Wozu dieser Stoff jetzt auch als Ballett vorliegt, bleibt unklar. Noch dazu in einem Bühnenbild, das an die Sechziger Jahre des 20. Jahrhunderts erinnerte (Jon Bausor), ohne aber deren Coolness aufzuweisen. Die Kostüme blieben eher im 19. Jahrhundert verhaftet und waren auch nicht besonders originell. Titelheldin Carmen (Julie Gardette) durfte zwar etwas Spitzenstoff und auch die Farbe Rot tragen, aber besonders sexy wirkte sie nicht. Und das lag zu einem großen Teil an der Choreographie.
Diese baute auf klassischem Vokabular auf, mit Einsprengseln von modernen Movements. Jedoch schwebte das Gesamte zwischen Klassik und Neoklassik, zumindest technisch gesprochen. Von einer wirklichen Choreographie kann nämlich keine Rede sein, weil man eher eine Aneinanderreihung von weder besonders inspirierten, noch motivierten Bewegungen wahrnahm. Allenfalls, um gerecht zu bleiben, waren einige Pas de deux ganz gut gelungen, von Carmen und Don Jose getanzt (Kaloyan Bayadjiev). Hier gab es einige hübsch und flüssig dargebrachten Drehfiguren.

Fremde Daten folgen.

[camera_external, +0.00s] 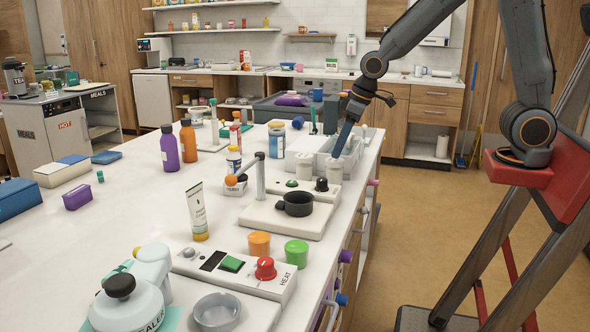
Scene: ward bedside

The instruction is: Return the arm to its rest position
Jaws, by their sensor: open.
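My arm reaches in from the upper right and bends down over the far right part of the white counter (130,235). My gripper (343,138) points down beside a grey bin (303,146) at the counter's right edge. It is open. It is small here, and I cannot tell whether its tips touch anything. I see nothing held in it.
A white stand with a black cup (296,204), a control box with a red knob (265,268), a tube (197,212) and several bottles stand on the counter. An orange cup (259,244) and a green cup (297,252) are near its front.

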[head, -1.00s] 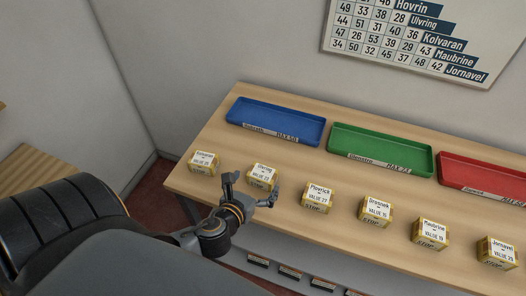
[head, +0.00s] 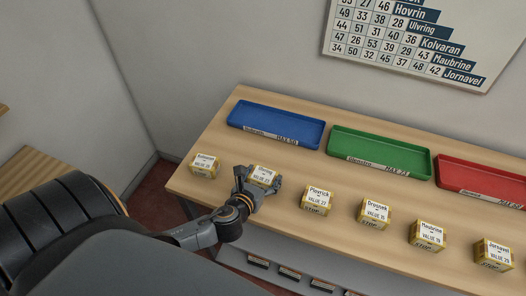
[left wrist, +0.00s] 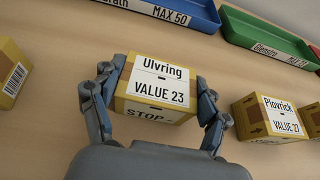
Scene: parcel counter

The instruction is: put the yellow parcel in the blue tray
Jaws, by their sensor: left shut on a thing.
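Several yellow parcels with white labels stand in a row on the counter. My left gripper (head: 258,184) is shut on the second parcel from the left (head: 264,173). In the left wrist view this parcel (left wrist: 157,88) reads "Ulvring, VALUE 23", and my left gripper's fingers (left wrist: 155,95) press on its two sides. Whether it is lifted off the counter cannot be told. The blue tray (head: 277,122), labelled "MAX 50", lies empty behind it at the back of the counter; its front corner (left wrist: 190,20) shows in the left wrist view. My right gripper is in neither view.
A green tray (head: 380,149) and a red tray (head: 480,179) stand right of the blue one. Neighbouring parcels are Plovrick (head: 316,200) on the right and another (head: 205,165) on the left. Bare counter (head: 290,163) separates parcels and trays. A number chart (head: 400,50) hangs on the wall.

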Ein großes Fragezeichen schwebt über der Wahl des Spitzentanzes, denn derart lässt sich diese gewisse Erotik jener heißblütigen Carmen nur schwer erreichen. Leider sieht man der Choreographie eine Unentschlossenheit an, was sie eigentlich sein möchte – klassisch oder dazwischen? Aber so kann man heute im Grunde eigentlich nicht mehr choreographieren, auch nicht ein Handlungsballett.
Die Musik half da ebenfalls nicht weiter. Martin Yates hat die Komposition Bizets umarrangiert, um sie den Erfordernissen des Balletts entsprechender zu gestalten, man kann auch sagen, er hat ein wenig „gedoktert“. Das Wiener KammerOrchester spielte unter der Leitung von Per Kristian Skalstad zwar beherzt, aber wenig akzentuiert. Und gelegentlich war es einfach zu laut, denn es ist ein Irrtum zu glauben, dass die dynamische Musik dem stillen Tanz etwas Gutes tut, wenn sie voll aufdreht in dramatischen Momenten. Im Gegenteil, das erstickt die kinetische Energie des Tanzes. Theater ist ein Gesamtkunstwerk aus allen Bereichen, Musik, Tanz, Bühnenbild, und man nimmt als Publikum alles körperlich wahr. Deshalb gehen wir ja gern ins Theater, ins Ballett, in die Oper.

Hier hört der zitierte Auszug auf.